◆ TASK INSTRUCTIONS: Only the lines from the start of the material through the line containing "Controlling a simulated" are to be extracted, exactly as they appear.
** START **
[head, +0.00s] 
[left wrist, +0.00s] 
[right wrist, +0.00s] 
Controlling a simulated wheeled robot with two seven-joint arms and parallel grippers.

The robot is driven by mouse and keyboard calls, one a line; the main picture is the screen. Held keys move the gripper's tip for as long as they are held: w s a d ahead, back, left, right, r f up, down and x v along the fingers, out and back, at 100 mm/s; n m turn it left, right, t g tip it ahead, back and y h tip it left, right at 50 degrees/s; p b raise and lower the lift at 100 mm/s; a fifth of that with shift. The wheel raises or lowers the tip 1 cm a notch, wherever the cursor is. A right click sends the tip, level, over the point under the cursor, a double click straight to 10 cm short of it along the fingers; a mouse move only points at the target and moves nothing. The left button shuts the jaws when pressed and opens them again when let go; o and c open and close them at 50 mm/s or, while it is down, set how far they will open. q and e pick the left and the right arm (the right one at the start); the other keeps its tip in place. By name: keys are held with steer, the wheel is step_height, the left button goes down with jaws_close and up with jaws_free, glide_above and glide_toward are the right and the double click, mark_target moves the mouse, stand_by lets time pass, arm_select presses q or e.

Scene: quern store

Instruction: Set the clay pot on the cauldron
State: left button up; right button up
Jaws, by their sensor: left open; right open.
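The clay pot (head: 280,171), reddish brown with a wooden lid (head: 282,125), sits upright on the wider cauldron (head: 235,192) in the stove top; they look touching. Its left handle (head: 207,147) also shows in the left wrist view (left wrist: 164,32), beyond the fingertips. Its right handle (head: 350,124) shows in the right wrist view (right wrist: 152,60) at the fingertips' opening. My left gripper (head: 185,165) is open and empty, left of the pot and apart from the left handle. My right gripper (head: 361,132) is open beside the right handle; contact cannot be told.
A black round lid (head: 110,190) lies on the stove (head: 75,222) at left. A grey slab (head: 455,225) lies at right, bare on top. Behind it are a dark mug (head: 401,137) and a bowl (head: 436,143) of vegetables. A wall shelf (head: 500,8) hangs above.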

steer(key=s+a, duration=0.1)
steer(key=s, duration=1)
** END **
◆ COMPLETE RESPONSE:
[head, +0.00s] 
[left wrist, +0.00s] 
[right wrist, +0.00s] 
Controlling a simulated wheeled robot with two seven-joint arms and parallel grippers.

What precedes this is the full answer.